Pay levels don’t always correlate with where the jobs are, but it does appear that students with business degrees are among those benefitting from the improving economy. Computer science also is picking up.
Matt Ginsberg, a UO professor, spun off a technology company called On Time Systems that uses advanced software to speed complex construction projects, such as ship building. That business is doing well, and Ginsberg said he’s hiring as many good programmers as he can get.
“We just have work coming out of our ears, we truly do,” Ginsberg said. “My next call is to people who sent me résumés. We’re looking for programmers at every level.”
But even with openings that need to be filled, Ginsberg said he won’t pull back on what he admits are high standards. He’s one of those employers who won’t even look at a résumé with a single spelling or grammar error, and applicants must have high grades, do well in an oral interview and then show their skill by solving a programming problem.
“We’re incredibly picky,” he said. “Getting a job here isn’t easy.”
Few jobs come easily anywhere these days.
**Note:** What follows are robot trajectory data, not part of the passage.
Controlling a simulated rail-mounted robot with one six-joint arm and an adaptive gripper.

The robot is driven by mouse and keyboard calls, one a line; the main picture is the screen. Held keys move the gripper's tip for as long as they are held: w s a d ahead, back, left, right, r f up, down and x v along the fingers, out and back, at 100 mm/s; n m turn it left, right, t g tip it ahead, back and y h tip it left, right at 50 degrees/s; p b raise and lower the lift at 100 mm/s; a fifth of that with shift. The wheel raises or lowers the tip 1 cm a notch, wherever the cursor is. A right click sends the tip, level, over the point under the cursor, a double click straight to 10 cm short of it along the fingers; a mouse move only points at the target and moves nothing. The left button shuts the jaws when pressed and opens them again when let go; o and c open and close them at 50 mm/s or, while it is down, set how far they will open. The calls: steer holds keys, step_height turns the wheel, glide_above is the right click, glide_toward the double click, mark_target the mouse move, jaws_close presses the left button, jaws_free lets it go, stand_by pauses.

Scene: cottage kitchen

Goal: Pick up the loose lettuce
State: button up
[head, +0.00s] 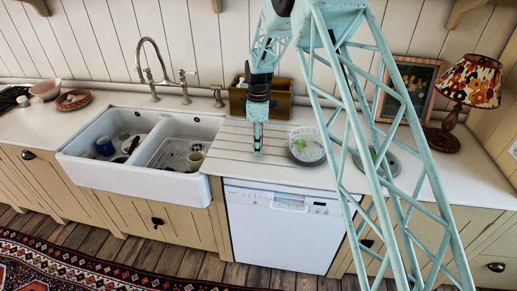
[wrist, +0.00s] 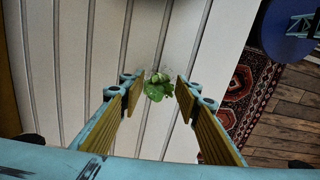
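A small clump of green lettuce (wrist: 157,87) with a pale part at its top lies on the grooved white counter in the wrist view. It shows between the two fingertips of my gripper (wrist: 158,92), which is open and empty. I cannot tell exactly how far below the fingertips the lettuce is. In the head view my gripper (head: 258,150) points down at the grooved drainboard (head: 232,150), between the sink and a glass bowl. The lettuce on the board cannot be made out there.
The clear glass bowl (head: 308,155) stands just right of my gripper, with something green in it. Farther right a plate (head: 390,169) shows behind my arm. A wooden box (head: 281,100) stands behind. The white double sink (head: 135,176) holds dishes. A lamp (head: 470,85) stands far right.

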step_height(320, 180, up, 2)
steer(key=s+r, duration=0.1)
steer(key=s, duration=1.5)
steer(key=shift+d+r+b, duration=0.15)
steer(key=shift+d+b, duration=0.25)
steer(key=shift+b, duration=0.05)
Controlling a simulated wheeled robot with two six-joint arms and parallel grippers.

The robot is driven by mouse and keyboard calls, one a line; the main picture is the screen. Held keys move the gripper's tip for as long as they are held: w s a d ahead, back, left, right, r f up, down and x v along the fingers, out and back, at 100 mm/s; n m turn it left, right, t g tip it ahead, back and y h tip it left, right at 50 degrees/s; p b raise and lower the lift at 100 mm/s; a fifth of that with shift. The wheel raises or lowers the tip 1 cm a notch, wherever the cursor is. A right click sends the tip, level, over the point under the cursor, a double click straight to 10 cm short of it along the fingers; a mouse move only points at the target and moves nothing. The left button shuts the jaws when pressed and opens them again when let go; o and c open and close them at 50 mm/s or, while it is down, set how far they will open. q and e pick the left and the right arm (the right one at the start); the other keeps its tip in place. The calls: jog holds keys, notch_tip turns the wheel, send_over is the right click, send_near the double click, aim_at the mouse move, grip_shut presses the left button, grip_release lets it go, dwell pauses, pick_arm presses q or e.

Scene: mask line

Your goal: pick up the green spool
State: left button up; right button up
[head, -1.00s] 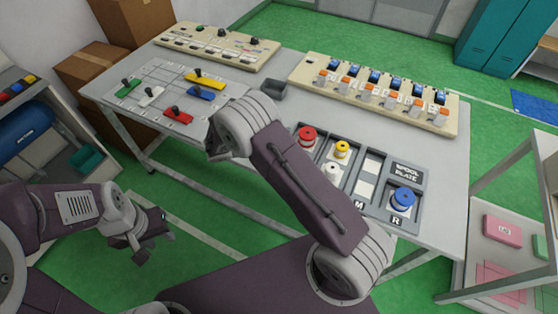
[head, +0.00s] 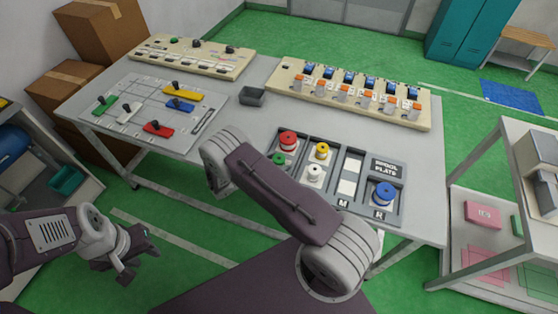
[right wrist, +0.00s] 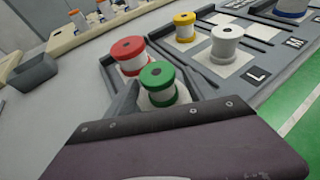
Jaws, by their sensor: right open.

If there’s any silver lining to the dismal job markets of the past three years, Chereck said it’s the skills graduates have been forced to learn to survive.
And that knowledge — how to write a résumé and cover letter, how to research employers and prepare for interviews, how to sell yourself — ultimately could make this generation of graduates among the best ever at competing for spots on the payroll.
“As awful as this is and as awful as this has been, I think this group is going to be some of the best job-seekers for their lifetime that we’ve seen in a long time,” she said. “They haven’t walked out with the expectation that something’s always going to be there for them. It’s not an easy reality check, but I think that when they’re old enough to look back at it, they may view it as helpful.”